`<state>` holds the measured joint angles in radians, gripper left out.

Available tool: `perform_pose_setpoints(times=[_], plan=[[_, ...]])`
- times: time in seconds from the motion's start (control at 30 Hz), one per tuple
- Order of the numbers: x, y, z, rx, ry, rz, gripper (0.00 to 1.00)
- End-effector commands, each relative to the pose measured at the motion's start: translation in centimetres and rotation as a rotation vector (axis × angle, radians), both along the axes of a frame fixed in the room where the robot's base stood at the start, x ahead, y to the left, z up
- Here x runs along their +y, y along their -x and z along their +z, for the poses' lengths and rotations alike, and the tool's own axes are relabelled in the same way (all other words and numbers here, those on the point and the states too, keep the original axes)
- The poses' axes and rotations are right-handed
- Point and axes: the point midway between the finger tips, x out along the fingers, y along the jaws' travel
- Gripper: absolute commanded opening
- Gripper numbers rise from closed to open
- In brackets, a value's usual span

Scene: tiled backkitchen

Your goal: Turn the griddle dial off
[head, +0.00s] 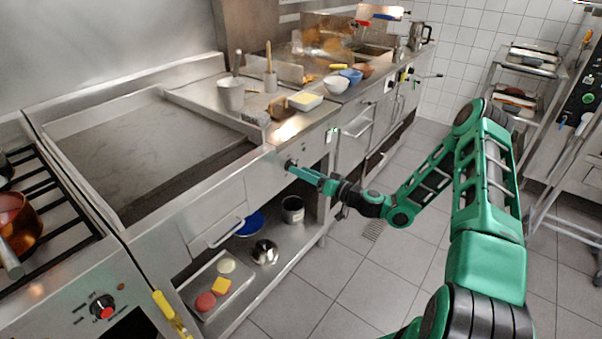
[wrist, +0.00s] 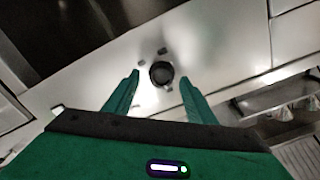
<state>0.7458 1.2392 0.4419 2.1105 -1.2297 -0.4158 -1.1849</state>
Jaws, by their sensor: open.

◆ ◆ ◆ ◆ ◆

> **Exercise objective**
Leave the pictures out, and please copy only the lines from the one with "[wrist, +0.00s]" through the end of the listing.

> **Task output**
[wrist, +0.00s] 
<state>0.7458 1.2392 0.4419 2.1105 -1.2297 -0.4158 -1.1849</state>
Jaws, by their sensor: open.

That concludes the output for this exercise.